**YOUR OBJECTIVE:** Set down, please, exactly the lines below that run from the line with "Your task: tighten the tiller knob" to the line with "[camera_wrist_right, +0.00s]", both lines included.

**SUPPLIED RECORDS:**
start
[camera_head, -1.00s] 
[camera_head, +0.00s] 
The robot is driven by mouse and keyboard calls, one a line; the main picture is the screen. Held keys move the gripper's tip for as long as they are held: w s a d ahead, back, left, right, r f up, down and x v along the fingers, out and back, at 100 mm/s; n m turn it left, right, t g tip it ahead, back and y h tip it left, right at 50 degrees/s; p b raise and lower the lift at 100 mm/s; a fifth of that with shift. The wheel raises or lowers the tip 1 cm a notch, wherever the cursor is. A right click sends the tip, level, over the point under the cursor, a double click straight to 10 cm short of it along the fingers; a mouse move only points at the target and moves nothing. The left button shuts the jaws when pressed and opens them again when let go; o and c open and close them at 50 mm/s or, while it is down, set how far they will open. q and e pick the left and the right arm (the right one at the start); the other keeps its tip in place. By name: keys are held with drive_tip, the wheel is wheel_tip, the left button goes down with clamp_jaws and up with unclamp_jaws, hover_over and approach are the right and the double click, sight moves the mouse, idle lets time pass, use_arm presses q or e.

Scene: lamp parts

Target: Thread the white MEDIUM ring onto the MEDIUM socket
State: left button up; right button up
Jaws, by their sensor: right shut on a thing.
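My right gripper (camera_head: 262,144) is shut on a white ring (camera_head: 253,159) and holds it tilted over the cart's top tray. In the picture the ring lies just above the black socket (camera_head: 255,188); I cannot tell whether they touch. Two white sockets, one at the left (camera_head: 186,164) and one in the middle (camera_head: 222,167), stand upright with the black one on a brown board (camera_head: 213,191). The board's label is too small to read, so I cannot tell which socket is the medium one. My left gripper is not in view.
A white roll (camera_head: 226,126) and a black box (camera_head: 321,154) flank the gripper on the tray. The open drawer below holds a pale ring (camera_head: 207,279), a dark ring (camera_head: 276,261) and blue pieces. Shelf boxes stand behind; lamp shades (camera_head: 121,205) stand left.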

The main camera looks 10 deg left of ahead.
end
start
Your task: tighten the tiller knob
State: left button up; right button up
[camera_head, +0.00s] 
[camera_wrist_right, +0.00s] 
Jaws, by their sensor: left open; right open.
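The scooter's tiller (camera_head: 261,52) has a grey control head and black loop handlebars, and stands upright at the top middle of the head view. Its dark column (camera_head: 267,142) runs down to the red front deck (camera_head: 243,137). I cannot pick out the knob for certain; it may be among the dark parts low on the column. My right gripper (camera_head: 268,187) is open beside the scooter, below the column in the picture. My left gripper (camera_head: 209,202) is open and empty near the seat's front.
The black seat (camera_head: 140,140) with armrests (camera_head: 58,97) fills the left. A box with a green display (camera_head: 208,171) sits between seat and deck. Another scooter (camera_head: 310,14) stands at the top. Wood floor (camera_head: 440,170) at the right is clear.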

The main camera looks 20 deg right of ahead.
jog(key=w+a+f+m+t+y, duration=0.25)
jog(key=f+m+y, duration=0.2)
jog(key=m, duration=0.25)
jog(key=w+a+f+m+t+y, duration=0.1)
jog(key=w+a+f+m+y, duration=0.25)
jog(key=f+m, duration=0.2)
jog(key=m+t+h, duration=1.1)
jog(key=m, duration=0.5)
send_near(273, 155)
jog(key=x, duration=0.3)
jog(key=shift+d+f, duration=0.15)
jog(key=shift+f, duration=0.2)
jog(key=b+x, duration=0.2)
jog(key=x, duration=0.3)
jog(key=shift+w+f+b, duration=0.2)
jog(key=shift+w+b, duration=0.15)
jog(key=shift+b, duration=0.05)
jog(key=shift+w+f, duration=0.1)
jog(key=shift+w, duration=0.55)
end
**THE ANSWER:**
Your task: tighten the tiller knob
State: left button up; right button up
[camera_head, +0.00s] 
[camera_wrist_right, +0.00s] 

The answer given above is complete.